## Information shown:
———
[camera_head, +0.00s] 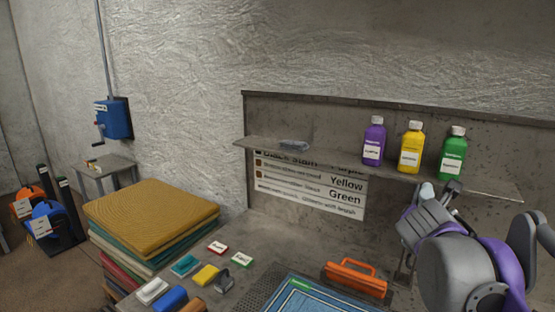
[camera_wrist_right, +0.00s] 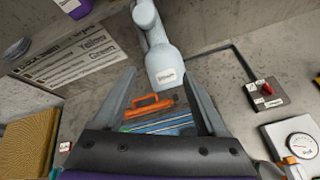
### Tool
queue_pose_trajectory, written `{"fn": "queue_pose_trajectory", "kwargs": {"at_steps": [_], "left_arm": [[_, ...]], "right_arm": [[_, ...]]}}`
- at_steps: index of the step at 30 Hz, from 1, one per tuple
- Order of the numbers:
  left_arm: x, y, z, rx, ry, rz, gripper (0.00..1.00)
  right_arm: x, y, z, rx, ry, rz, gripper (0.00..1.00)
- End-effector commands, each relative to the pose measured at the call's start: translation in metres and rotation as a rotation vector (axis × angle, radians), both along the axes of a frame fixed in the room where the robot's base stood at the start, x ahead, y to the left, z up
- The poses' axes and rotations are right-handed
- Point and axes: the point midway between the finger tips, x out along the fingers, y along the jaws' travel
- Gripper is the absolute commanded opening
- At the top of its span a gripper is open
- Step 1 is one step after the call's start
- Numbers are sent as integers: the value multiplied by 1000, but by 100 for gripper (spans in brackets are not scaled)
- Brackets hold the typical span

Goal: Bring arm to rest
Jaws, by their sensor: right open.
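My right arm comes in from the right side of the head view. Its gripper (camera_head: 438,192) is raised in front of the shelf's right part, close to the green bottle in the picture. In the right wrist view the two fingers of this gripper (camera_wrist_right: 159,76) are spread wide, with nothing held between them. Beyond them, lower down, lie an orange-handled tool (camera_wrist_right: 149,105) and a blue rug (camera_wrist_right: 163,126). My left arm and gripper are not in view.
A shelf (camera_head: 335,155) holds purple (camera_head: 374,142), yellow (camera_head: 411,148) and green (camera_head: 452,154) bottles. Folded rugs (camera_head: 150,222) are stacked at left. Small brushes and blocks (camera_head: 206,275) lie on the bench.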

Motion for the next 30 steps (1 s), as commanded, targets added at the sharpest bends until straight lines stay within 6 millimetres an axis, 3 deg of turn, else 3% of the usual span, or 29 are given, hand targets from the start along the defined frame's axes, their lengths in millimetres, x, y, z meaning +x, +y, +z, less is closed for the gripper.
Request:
———
## Requirements:
Retype the whole listing, keeping every line identical and omitting all pictures.

## Response to the task:
[camera_head, +0.00s] 
[camera_wrist_right, +0.00s] 
### Tool
queue_pose_trajectory, written `{"fn": "queue_pose_trajectory", "kwargs": {"at_steps": [_], "left_arm": [[_, ...]], "right_arm": [[_, ...]]}}`
- at_steps: index of the step at 30 Hz, from 1, one per tuple
- Order of the numbers:
  left_arm: x, y, z, rx, ry, rz, gripper (0.00..1.00)
  right_arm: x, y, z, rx, ry, rz, gripper (0.00..1.00)
- End-effector commands, each relative to the pose measured at the call's start: translation in metres and rotation as a rotation vector (axis × angle, radians), both along the axes of a frame fixed in the room where the robot's base stood at the start, x ahead, y to the left, z up
- The poses' axes and rotations are right-handed
- Point and axes: the point midway between the finger tips, x out along the fingers, y along the jaws' travel
- Gripper is the absolute commanded opening
- At the top of its span a gripper is open
- Step 1 is one step after the call's start
- Numbers are sent as integers: the value multiplied by 1000, but by 100 for gripper (spans in brackets are not scaled)
- Brackets hold the typical span

Goal: Bring arm to rest
Jaws, by their sensor: right open.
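My right arm comes in from the right side of the head view. Its gripper (camera_head: 438,192) is raised in front of the shelf's right part, close to the green bottle in the picture. In the right wrist view the two fingers of this gripper (camera_wrist_right: 159,76) are spread wide, with nothing held between them. Beyond them, lower down, lie an orange-handled tool (camera_wrist_right: 149,105) and a blue rug (camera_wrist_right: 163,126). My left arm and gripper are not in view.
A shelf (camera_head: 335,155) holds purple (camera_head: 374,142), yellow (camera_head: 411,148) and green (camera_head: 452,154) bottles. Folded rugs (camera_head: 150,222) are stacked at left. Small brushes and blocks (camera_head: 206,275) lie on the bench.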

Motion for the next 30 steps (1 s), as commanded, targets added at the sharpest bends until straight lines stay within 6 millimetres an axis, 3 deg of turn, else 3% of the usual span, or 29 are given, hand targets from the start along the defined frame's axes, their lengths in millimetres, x, y, z meaning +x, +y, +z, less is closed for the gripper.
Request:

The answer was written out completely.